#### TASK TO CARRY OUT
Reproduce each line from the records that holds "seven".

#### EXTRACTED DATA
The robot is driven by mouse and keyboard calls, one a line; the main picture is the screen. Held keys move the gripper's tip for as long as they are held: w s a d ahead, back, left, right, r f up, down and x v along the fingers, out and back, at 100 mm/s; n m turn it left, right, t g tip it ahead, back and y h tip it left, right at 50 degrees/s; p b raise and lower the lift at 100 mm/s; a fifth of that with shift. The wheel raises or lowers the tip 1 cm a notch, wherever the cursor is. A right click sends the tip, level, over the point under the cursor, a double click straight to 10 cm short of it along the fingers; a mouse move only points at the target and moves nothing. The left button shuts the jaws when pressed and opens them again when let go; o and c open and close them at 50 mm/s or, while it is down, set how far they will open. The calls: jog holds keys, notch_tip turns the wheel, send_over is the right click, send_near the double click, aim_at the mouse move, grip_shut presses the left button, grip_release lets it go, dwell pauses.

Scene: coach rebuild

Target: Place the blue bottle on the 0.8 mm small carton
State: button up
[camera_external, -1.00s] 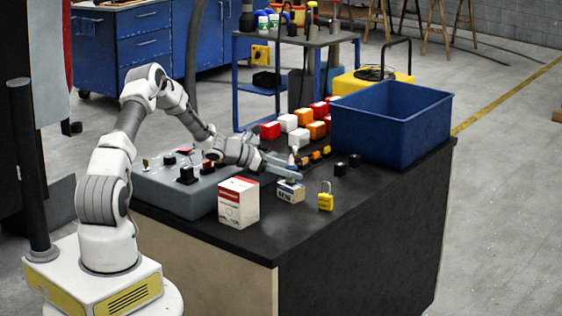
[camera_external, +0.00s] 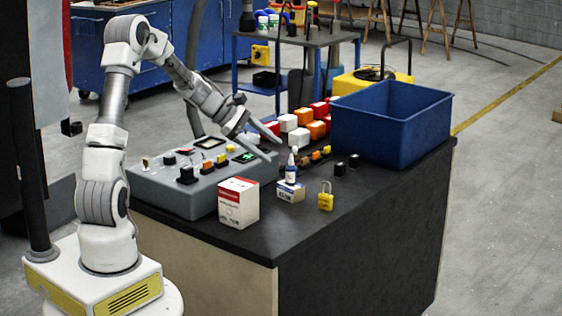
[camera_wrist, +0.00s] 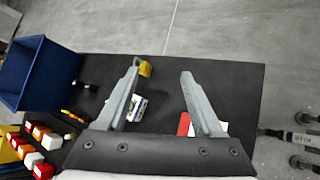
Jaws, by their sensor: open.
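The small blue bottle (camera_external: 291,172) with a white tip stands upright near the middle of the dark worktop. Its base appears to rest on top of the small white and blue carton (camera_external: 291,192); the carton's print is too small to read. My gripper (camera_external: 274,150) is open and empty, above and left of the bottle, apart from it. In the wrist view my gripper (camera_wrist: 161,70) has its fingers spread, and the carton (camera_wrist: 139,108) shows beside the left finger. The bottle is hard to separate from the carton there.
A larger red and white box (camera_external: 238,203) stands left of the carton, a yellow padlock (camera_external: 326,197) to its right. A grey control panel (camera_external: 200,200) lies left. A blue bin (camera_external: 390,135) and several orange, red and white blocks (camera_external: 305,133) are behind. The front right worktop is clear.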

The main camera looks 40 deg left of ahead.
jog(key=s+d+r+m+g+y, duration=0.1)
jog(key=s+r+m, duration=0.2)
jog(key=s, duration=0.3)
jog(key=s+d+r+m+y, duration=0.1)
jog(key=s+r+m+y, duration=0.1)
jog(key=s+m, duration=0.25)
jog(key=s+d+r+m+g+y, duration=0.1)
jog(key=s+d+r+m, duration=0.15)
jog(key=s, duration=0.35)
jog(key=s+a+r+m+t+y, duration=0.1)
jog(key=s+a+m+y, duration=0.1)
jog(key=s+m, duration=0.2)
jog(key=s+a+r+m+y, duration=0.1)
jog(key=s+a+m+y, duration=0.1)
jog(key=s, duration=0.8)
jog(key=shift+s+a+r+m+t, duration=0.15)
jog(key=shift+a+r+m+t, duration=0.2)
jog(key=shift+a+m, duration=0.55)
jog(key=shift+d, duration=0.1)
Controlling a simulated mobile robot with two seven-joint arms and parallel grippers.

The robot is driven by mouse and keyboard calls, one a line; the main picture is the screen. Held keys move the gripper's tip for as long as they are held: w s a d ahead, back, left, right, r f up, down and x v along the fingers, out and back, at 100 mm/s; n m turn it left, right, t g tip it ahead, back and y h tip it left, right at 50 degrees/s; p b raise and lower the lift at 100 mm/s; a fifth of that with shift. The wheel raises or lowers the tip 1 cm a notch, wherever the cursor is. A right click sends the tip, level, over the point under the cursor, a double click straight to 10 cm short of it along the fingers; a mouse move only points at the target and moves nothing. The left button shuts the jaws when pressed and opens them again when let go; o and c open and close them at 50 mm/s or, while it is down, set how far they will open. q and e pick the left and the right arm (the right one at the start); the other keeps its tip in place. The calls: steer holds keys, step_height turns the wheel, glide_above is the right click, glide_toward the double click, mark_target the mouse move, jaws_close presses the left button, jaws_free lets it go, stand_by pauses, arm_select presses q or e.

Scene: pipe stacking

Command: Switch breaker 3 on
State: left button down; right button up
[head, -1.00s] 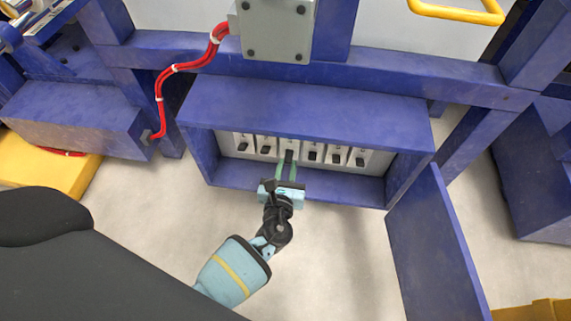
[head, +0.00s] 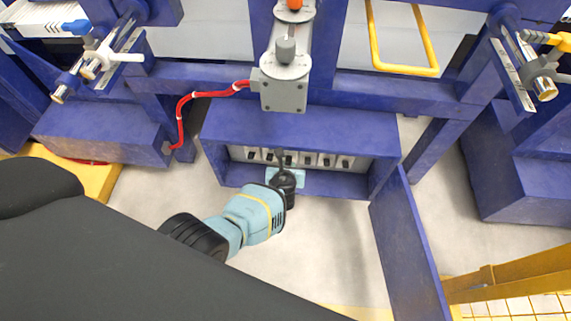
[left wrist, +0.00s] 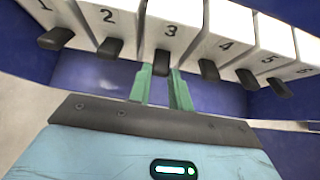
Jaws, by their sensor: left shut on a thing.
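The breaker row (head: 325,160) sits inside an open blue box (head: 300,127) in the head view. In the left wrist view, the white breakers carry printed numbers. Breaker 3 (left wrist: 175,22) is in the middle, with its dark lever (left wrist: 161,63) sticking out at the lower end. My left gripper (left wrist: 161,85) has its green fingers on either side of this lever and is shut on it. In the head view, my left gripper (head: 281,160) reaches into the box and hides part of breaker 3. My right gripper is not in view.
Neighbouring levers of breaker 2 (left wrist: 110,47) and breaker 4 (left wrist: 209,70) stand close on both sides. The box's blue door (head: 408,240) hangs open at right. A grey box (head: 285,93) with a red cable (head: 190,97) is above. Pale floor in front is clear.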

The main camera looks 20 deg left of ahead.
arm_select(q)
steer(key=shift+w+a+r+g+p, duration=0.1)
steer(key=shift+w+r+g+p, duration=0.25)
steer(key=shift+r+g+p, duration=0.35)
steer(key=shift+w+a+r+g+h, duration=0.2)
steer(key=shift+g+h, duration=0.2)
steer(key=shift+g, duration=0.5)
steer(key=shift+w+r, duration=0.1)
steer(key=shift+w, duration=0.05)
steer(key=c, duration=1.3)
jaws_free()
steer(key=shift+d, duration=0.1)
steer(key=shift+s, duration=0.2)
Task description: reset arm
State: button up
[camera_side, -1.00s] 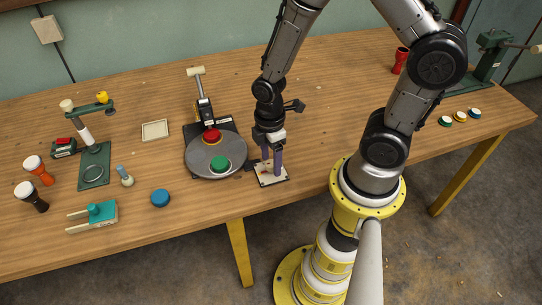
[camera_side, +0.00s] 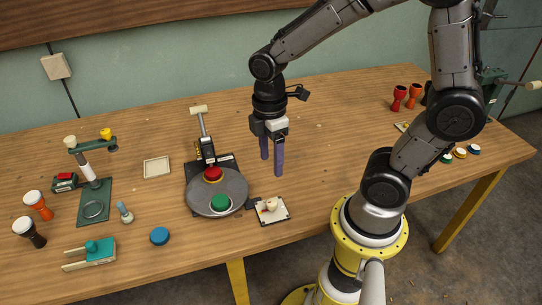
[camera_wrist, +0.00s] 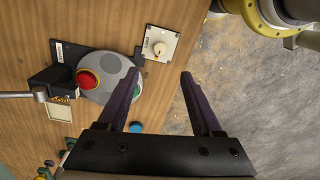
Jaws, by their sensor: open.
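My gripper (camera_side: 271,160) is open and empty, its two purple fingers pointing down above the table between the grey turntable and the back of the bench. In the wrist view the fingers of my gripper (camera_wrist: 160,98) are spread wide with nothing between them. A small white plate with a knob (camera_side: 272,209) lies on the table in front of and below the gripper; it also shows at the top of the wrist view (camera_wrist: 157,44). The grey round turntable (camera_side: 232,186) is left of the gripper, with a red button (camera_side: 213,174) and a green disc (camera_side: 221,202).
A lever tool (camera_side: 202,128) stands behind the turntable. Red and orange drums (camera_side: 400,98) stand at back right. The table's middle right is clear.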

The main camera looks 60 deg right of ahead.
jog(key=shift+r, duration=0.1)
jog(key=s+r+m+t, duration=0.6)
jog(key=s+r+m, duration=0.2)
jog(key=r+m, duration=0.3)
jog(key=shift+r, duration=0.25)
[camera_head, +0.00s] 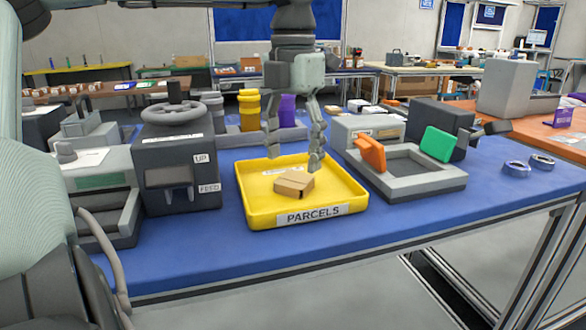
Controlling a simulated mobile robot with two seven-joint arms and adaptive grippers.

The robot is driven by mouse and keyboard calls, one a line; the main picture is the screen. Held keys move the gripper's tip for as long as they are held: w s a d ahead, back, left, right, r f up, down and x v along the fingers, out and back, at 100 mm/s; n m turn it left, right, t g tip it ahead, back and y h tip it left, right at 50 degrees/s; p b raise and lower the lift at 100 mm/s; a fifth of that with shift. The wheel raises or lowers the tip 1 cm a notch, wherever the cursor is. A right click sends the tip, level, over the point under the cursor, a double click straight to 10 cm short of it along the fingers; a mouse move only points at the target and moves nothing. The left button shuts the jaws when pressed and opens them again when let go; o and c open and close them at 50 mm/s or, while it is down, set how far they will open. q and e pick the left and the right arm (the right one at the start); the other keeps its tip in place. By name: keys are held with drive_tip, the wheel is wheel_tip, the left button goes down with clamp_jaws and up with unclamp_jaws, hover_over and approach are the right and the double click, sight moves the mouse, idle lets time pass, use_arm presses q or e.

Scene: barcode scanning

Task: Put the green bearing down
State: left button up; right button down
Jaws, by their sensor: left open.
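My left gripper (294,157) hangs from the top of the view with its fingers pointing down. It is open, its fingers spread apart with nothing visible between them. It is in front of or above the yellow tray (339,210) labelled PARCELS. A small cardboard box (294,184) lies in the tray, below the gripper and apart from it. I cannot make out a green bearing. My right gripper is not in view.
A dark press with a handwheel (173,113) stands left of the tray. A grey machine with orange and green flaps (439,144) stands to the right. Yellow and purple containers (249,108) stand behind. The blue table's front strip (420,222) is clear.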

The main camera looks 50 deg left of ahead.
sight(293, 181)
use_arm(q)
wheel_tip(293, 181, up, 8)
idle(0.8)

#### RESULT FOR THIS TASK
Controlling a simulated mobile robot with two seven-joint arms and parallel grippers.
Controlling a simulated mobile robot with two seven-joint arms and adaptive grippers.

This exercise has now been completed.